>> BEGIN
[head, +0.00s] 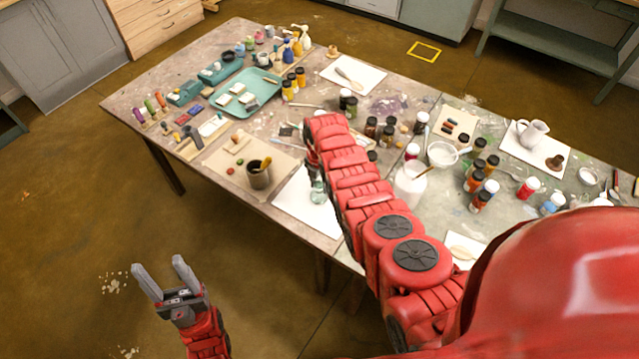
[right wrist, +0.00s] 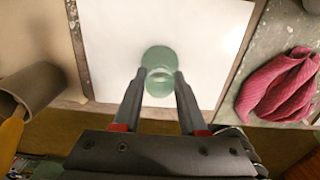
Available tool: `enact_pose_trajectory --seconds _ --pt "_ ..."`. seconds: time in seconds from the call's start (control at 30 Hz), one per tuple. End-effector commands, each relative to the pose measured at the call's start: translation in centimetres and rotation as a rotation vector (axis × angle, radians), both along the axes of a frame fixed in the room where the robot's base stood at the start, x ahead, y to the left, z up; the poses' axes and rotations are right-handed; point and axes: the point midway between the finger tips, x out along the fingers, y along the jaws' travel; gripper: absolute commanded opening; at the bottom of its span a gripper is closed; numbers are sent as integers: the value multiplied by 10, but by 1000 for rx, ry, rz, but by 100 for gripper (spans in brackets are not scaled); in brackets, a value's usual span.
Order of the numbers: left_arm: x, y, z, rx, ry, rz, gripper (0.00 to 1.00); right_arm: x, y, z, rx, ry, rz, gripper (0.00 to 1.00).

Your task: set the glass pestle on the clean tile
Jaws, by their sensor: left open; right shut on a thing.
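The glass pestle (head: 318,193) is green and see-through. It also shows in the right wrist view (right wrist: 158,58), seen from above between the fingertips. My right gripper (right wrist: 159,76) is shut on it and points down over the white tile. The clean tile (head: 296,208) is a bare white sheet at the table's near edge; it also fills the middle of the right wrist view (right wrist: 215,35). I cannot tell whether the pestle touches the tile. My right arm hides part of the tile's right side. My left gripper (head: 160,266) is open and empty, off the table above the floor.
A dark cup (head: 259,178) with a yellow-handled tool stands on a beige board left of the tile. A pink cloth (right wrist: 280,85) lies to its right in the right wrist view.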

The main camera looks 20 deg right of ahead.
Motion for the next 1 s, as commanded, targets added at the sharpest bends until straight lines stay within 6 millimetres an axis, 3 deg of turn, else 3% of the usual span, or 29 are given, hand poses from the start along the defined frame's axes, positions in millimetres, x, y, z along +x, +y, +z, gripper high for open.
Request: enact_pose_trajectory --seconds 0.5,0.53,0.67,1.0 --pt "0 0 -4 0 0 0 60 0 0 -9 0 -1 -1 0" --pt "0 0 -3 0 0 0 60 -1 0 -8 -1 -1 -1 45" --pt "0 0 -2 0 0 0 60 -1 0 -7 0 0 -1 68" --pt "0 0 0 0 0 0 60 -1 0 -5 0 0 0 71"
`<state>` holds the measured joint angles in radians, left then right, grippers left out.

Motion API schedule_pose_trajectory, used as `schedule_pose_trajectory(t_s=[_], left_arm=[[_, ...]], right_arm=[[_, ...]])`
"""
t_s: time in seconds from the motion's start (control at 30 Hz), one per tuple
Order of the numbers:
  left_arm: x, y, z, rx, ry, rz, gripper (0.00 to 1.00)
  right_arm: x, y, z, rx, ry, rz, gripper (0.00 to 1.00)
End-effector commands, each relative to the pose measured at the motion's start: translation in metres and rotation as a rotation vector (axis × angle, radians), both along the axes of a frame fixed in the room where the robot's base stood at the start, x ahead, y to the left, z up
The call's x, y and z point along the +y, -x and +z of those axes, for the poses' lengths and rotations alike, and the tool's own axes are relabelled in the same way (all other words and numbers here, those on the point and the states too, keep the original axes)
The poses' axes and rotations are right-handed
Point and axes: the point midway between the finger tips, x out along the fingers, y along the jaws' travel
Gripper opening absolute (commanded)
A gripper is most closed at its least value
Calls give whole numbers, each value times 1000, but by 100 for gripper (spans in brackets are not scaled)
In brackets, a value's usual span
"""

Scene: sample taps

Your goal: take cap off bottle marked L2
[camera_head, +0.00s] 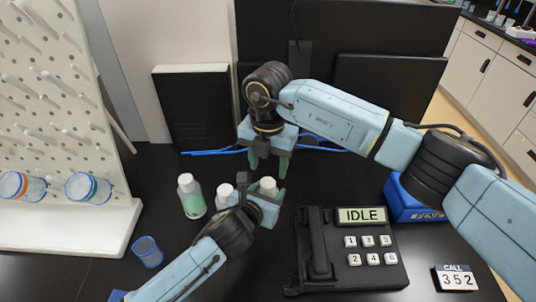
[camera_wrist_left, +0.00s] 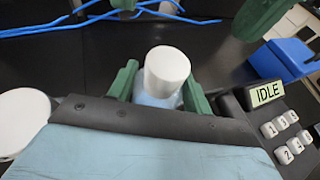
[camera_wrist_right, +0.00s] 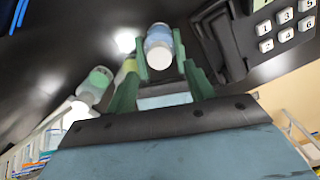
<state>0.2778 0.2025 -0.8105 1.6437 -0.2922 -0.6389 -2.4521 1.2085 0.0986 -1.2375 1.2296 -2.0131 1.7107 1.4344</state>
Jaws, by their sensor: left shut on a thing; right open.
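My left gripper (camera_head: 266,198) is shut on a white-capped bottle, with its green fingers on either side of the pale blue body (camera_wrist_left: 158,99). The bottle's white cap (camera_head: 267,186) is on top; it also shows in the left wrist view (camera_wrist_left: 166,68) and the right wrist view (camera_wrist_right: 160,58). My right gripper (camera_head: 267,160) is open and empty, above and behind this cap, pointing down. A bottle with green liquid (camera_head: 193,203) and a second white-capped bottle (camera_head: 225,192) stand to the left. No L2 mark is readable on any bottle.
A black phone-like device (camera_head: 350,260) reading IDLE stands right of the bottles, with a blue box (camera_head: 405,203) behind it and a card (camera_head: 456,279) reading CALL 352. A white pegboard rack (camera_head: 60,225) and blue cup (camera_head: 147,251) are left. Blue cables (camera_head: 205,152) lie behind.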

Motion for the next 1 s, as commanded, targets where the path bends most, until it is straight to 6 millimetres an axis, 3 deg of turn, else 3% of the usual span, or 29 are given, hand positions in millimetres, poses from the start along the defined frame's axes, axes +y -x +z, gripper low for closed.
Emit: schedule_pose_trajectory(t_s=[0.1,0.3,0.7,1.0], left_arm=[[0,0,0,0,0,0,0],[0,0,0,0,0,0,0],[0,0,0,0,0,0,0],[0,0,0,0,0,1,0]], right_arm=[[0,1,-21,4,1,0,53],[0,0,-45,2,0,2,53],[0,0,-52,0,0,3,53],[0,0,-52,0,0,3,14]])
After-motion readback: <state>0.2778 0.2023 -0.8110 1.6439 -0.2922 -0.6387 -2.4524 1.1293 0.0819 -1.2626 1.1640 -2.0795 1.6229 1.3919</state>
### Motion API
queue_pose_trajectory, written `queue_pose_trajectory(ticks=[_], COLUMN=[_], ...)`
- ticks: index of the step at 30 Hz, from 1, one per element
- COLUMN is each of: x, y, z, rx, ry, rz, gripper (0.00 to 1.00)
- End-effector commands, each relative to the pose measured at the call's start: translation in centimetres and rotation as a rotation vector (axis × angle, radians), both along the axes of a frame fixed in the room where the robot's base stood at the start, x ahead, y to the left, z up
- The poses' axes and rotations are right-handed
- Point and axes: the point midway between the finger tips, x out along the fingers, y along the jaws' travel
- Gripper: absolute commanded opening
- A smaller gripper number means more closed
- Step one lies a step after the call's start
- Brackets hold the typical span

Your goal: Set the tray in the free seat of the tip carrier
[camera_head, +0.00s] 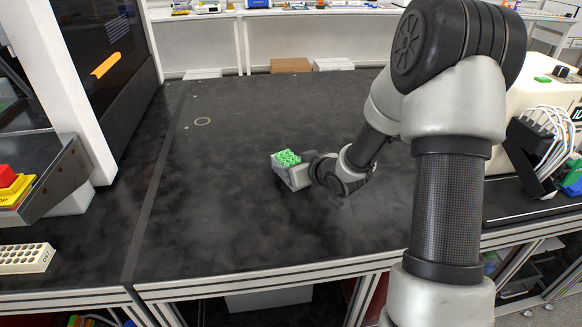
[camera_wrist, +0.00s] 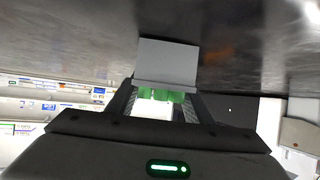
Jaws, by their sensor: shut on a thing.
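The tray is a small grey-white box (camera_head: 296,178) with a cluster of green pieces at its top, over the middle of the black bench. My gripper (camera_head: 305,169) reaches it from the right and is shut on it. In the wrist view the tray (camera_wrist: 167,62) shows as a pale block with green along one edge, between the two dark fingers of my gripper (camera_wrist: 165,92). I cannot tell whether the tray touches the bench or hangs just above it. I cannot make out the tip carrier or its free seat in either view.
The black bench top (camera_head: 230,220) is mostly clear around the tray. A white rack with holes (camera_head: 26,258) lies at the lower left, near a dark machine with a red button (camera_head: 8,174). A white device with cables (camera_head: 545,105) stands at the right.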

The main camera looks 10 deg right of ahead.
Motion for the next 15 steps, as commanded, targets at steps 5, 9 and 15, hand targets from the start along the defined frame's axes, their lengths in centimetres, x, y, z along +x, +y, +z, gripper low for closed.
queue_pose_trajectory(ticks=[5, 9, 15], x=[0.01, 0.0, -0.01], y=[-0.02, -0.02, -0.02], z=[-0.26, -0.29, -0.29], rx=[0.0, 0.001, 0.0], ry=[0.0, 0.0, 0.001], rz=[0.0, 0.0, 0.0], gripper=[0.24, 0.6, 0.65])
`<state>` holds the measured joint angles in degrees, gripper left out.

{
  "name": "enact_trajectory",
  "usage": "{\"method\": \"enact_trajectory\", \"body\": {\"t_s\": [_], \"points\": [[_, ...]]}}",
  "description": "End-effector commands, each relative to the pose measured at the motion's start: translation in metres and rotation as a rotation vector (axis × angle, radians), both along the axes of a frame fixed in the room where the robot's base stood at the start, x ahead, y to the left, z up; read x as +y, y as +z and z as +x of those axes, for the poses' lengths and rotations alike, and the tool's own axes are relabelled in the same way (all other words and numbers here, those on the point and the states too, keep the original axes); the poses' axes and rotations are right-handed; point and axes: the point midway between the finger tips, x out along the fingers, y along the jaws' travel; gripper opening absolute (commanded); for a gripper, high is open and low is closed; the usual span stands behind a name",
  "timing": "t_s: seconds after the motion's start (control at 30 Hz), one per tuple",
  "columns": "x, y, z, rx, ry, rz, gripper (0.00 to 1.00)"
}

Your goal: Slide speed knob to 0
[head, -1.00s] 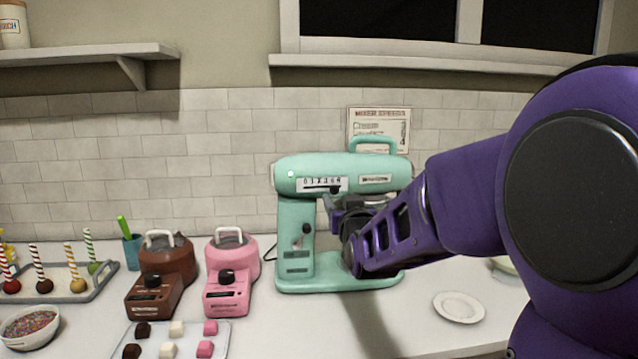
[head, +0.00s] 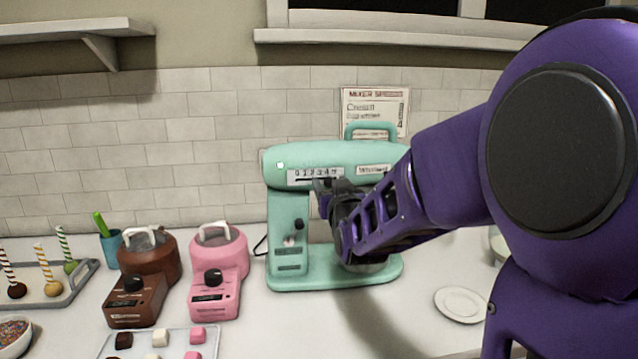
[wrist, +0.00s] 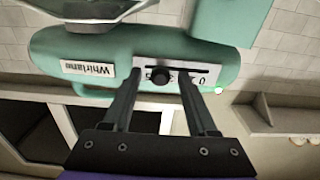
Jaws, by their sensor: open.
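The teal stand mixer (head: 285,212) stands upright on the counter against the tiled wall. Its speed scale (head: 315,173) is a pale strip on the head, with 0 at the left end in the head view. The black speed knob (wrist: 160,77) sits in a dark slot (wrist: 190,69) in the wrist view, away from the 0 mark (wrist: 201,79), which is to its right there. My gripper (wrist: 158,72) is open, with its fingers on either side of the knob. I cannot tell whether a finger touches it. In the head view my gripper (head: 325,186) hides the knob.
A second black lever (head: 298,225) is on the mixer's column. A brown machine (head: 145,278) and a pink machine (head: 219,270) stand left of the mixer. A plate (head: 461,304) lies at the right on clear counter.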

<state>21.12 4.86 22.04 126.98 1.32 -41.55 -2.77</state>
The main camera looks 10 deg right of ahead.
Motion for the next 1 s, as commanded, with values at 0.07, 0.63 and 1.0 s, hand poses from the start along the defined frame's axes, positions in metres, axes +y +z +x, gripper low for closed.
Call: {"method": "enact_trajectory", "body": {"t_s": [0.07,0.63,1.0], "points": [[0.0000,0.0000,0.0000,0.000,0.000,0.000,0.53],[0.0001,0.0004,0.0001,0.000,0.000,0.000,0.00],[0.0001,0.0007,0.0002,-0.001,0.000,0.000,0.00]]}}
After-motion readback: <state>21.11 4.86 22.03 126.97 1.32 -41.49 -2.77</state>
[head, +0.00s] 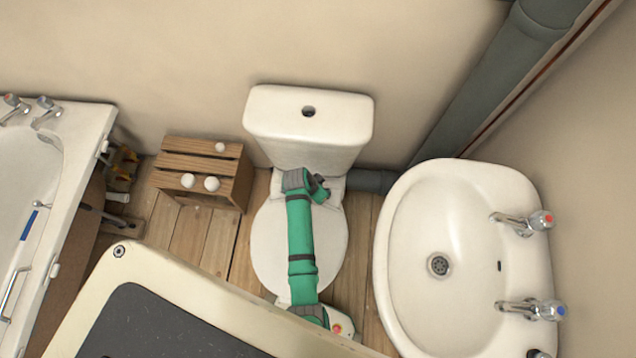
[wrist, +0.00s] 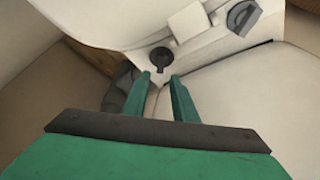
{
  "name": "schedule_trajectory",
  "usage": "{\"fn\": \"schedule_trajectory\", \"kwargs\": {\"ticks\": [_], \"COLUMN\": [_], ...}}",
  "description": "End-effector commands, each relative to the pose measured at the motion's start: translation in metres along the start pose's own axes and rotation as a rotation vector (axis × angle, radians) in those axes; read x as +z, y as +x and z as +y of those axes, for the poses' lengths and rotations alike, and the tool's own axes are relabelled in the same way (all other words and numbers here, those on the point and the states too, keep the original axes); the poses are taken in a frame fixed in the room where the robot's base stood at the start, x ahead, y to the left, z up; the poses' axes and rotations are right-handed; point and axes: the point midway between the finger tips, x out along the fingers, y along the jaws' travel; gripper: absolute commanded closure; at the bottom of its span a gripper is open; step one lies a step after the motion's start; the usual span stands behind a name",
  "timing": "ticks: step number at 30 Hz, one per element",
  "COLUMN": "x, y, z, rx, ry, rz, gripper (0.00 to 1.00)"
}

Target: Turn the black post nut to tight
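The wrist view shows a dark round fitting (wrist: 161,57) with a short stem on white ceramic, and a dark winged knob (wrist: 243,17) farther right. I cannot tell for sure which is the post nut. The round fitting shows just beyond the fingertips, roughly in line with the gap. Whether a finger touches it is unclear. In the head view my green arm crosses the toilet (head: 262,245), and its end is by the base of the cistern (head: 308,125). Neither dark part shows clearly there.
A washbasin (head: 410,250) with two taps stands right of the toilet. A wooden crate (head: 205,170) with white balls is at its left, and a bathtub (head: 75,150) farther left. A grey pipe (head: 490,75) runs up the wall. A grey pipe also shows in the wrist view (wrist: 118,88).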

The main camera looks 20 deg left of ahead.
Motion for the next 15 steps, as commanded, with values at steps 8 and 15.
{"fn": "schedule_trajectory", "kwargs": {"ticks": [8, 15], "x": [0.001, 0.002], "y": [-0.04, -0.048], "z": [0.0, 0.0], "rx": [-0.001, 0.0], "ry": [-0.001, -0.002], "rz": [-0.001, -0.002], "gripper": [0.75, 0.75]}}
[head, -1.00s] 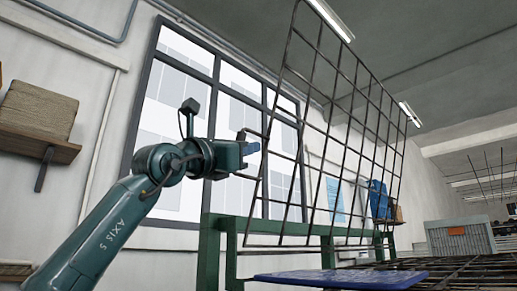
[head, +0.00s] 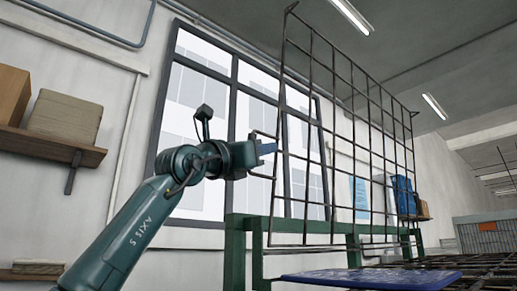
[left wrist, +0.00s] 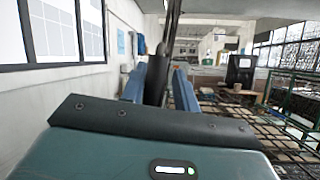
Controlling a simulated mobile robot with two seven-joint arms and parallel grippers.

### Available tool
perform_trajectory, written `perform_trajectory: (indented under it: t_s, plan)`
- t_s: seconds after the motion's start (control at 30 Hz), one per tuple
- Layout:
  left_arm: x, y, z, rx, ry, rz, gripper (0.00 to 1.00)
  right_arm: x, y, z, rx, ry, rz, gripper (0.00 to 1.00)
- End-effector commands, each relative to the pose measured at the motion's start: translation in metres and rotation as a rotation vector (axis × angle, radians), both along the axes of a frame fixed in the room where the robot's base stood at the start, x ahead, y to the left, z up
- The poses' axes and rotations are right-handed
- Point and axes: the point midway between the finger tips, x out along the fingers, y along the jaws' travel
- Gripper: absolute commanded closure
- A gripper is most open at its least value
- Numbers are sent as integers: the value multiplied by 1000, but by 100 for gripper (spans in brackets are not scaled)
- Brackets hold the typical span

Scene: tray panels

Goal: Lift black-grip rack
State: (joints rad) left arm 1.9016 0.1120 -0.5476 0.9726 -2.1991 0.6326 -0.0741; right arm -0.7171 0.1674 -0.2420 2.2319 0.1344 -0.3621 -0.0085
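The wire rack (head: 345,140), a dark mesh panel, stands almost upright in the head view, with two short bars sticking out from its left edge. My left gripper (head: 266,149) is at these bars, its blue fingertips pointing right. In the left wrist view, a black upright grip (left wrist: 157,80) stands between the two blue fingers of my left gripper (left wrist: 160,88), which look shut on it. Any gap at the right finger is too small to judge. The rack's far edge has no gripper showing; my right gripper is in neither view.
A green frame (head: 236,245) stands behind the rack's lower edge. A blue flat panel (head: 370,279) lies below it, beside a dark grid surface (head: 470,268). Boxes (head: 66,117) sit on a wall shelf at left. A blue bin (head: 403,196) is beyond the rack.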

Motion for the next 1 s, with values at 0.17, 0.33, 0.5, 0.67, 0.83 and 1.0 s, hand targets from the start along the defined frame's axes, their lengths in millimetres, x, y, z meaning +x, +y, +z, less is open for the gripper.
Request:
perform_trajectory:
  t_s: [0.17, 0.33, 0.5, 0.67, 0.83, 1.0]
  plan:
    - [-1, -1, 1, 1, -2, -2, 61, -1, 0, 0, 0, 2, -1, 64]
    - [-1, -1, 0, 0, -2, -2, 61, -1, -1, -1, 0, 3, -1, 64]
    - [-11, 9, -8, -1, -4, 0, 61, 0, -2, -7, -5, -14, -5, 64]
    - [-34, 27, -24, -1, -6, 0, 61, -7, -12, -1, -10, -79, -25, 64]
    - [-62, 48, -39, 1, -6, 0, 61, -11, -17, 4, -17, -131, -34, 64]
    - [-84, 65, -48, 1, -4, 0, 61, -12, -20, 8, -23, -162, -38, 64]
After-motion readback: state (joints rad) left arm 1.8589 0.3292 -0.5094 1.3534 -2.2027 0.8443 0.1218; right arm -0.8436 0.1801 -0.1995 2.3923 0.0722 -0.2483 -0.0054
>> END
EXERCISE OBJECTIVE.
Return nothing but the lines running from the start of the data to the line with "Your task: set", please, both ends included and no pictures.

RESULT OF THIS EXERCISE.
[head, +0.00s] 
[right wrist, +0.00s] 
Available tool: `enact_pose_trajectory --seconds _ --pt "_ ..."`. seconds: time in seconds from the call's start (control at 30 Hz), one per tuple. End-effector commands, each relative to the pose measured at the call's start: translation in centimetres and rotation as a rotation vector (axis × angle, radians), both along the axes of a frame fixed in the room where the robot's base stood at the start, x ahead, y to the left, z up; the poses' axes and rotations are right-handed; point and axes: the point midway between the finger tips, x out along the fingers, y along the jaws' travel; gripper: absolute commanded opening; at the bottom of its span a gripper is closed; numbers are sent as integers: the value multiplied by 10, but by 1000 for rx, ry, rz, but by 100 for gripper (spans in brackets are not scaled); in brackets, a value's usual span.
Order of the numbers: left_arm: x, y, z, rx, ry, rz, gripper (0.00 to 1.00); right_arm: x, y, z, rx, ry, rz, gripper (0.00 to 1.00).

Your task: set the glass pestle on the clean tile

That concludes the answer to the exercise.